● Objective
Set down each record exactly as written.

Dataset items:
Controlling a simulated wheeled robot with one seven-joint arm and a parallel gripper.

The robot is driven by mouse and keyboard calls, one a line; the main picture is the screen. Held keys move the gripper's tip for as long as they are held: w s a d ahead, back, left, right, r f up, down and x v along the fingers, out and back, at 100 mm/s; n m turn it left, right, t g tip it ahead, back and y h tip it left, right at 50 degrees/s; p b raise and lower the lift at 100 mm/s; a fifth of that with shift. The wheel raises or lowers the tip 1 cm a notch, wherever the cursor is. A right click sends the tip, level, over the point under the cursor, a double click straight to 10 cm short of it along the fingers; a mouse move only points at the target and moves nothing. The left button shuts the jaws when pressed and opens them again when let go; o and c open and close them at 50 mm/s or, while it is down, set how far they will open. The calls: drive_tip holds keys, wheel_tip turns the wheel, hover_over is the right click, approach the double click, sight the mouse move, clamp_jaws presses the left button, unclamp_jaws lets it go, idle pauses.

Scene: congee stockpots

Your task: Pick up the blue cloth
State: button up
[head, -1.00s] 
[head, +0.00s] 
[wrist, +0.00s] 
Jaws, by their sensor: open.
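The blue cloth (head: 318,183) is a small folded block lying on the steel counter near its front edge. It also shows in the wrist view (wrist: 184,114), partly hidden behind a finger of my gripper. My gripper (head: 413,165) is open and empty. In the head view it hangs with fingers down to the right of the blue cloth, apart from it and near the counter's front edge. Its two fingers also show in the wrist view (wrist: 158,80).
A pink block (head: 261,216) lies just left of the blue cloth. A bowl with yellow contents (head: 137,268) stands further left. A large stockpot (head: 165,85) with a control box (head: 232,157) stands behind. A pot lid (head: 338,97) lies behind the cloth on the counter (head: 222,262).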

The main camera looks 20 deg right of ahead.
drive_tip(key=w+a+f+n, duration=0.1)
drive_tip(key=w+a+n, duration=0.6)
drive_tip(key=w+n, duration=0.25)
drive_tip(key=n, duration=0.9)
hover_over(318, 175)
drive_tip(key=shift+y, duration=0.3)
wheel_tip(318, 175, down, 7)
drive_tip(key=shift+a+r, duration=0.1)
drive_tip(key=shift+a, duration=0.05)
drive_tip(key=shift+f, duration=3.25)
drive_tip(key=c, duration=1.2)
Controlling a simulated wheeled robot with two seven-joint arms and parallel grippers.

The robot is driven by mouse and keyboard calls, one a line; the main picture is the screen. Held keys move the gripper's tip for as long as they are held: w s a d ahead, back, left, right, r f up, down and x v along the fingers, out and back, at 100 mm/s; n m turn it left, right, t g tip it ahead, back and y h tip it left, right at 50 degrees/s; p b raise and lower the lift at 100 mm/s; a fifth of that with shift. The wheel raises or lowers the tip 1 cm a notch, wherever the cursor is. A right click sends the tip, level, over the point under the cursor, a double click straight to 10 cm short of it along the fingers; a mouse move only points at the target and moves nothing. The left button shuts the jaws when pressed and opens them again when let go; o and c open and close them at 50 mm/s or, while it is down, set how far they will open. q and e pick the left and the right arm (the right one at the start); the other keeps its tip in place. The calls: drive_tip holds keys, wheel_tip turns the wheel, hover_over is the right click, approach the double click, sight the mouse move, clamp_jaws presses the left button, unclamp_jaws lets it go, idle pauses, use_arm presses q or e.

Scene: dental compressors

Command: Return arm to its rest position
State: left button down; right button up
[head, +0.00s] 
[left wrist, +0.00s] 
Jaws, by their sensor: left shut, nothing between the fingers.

● Answer to the task
Controlling a simulated wheeled robot with one seven-joint arm and a parallel gripper.

The robot is driven by mouse and keyboard calls, one a line; the main picture is the screen. Held keys move the gripper's tip for as long as they are held: w s a d ahead, back, left, right, r f up, down and x v along the fingers, out and back, at 100 mm/s; n m turn it left, right, t g tip it ahead, back and y h tip it left, right at 50 degrees/s; p b raise and lower the lift at 100 mm/s; a fifth of that with shift. The wheel raises or lowers the tip 1 cm a notch, wherever the cursor is. A right click sends the tip, level, over the point under the cursor, a double click straight to 10 cm short of it along the fingers; a mouse move only points at the target and moves nothing. The left button shuts the jaws when pressed and opens them again when let go; o and c open and close them at 50 mm/s or, while it is down, set how far they will open. The calls: drive_tip holds keys, wheel_tip turns the wheel, hover_over is the right click, approach the double click, sight the mouse move, clamp_jaws presses the left button, unclamp_jaws lets it go, idle pauses.

Scene: congee stockpots

Your task: Pick up the blue cloth
State: button up
[head, -1.00s] 
[head, +0.00s] 
[wrist, +0.00s] 
Jaws, by their sensor: open.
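The blue cloth (head: 318,183) is a small folded block lying on the steel counter near its front edge. It also shows in the wrist view (wrist: 184,114), partly hidden behind a finger of my gripper. My gripper (head: 413,165) is open and empty. In the head view it hangs with fingers down to the right of the blue cloth, apart from it and near the counter's front edge. Its two fingers also show in the wrist view (wrist: 158,80).
A pink block (head: 261,216) lies just left of the blue cloth. A bowl with yellow contents (head: 137,268) stands further left. A large stockpot (head: 165,85) with a control box (head: 232,157) stands behind. A pot lid (head: 338,97) lies behind the cloth on the counter (head: 222,262).

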The main camera looks 20 deg right of ahead.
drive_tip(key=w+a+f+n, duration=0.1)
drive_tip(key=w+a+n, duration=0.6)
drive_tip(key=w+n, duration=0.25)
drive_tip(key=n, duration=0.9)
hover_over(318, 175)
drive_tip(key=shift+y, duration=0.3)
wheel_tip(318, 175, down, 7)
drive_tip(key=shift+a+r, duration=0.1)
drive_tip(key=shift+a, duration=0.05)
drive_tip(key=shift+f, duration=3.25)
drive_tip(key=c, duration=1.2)
Controlling a simulated wheeled robot with two seven-joint arms and parallel grippers.

The robot is driven by mouse and keyboard calls, one a line; the main picture is the screen. Held keys move the gripper's tip for as long as they are held: w s a d ahead, back, left, right, r f up, down and x v along the fingers, out and back, at 100 mm/s; n m turn it left, right, t g tip it ahead, back and y h tip it left, right at 50 degrees/s; p b raise and lower the lift at 100 mm/s; a fifth of that with shift. The wheel raises or lowers the tip 1 cm a notch, wherever the cursor is. A right click sends the tip, level, over the point under the cursor, a double click straight to 10 cm short of it along the fingers; a mouse move only points at the target and moves nothing. The left button shuts the jaws when pressed and opens them again when let go; o and c open and close them at 50 mm/s or, while it is down, set how far they will open. q and e pick the left and the right arm (the right one at the start); the other keeps its tip in place. The calls: drive_tip holds keys, wheel_tip turns the wheel, hover_over is the right click, approach the double click, sight the mouse move, clamp_jaws presses the left button, unclamp_jaws lets it go, idle pauses, use_arm presses q or e.

Scene: dental compressors

Command: Return arm to its rest position
State: left button down; right button up
[head, +0.00s] 
[left wrist, +0.00s] 
Jaws, by their sensor: left shut, nothing between the fingers.

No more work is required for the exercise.